The Star Online
BY ARNOLD LOH
Theorising that the valley’s iron smelters about 2,000 years ago practised animism, Prof Datuk Dr Mokhtar Saidin triggered a slew of questions from visiting archaeologists from around the world.
He was guiding the more than 20 archaeologists and conservationists yesterday on a tour of the Sungai Batu Archaeology Site 15km from here.
They are here to speak at the Old Kedah International Conference, held together with the Old Kedah Festival that will last till Monday. This is the first time such a big number of history experts have assembled here.
“The temple ruins we unearthed is unlike any other known in the world. Although the structure resembled Hinduism or Buddhism, this temple does not have the usual eastern or western entrance. Instead, the staircase leading into the temple has a southerly direction that aligns precisely with Mount Jerai in the distance,” Dr Mokhtar told the archaeologists.
Islam, Buddhism and Hinduism archaeology expert Prof Derek Kennet noted that Hindu temple architecture could still be seen on the brick layers of the square platform and said while it was “highly unusual” for this ancient populace to build a Hindu temple on top of the round base of a Buddhist stupa, it was not impossible.

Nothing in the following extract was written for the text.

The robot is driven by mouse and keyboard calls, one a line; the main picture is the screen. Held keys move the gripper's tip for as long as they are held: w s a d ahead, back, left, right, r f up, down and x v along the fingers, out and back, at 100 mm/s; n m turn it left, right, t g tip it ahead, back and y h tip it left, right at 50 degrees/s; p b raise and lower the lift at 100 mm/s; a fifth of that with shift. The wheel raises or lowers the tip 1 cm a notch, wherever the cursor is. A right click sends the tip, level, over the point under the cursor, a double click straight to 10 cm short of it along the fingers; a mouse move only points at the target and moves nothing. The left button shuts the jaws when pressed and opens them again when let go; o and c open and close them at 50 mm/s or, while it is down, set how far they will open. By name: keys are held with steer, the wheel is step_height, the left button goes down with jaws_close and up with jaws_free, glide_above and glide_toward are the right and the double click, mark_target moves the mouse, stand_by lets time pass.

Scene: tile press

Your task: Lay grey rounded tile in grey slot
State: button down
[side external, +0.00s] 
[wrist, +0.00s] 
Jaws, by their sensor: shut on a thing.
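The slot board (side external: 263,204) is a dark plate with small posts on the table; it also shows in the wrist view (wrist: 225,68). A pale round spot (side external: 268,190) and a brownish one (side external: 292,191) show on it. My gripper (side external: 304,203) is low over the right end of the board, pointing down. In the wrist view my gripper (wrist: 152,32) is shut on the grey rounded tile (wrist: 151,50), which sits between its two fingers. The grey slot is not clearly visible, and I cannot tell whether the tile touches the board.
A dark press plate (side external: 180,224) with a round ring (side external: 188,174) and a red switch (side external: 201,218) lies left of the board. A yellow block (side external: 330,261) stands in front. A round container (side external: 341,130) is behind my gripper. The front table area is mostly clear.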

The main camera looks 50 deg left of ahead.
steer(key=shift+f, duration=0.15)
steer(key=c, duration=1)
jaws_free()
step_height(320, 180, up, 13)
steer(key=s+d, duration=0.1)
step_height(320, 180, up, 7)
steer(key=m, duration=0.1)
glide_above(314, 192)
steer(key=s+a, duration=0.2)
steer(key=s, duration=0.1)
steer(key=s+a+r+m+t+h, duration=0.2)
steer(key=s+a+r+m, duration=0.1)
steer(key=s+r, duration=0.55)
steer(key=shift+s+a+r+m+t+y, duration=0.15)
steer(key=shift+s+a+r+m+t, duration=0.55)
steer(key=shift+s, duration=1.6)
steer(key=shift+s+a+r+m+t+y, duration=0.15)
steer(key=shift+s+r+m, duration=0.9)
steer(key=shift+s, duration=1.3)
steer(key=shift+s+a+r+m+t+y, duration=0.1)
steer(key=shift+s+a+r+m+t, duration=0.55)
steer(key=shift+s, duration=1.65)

Approached later, Kennet described the wall contours on the square platform, containing ledges, overhangs and a circular bulge, as the unmistakable wall architecture of ancient Indian temples.
“I respect Dr Mokhtar’s academic findings, though I feel that this has to be put through an academic discussion. I’m glad for this conference, which is giving us all a chance to discuss archaeological developments in the region,” he added.
The ruins of Sungai Batu have been proven to be older than Borobudur in Indonesia and Angkor Wat in Cambodia.
This unknown civilisation had thrived more than 1,000 years before the first sultans formed the beginning of today’s Malaysian states.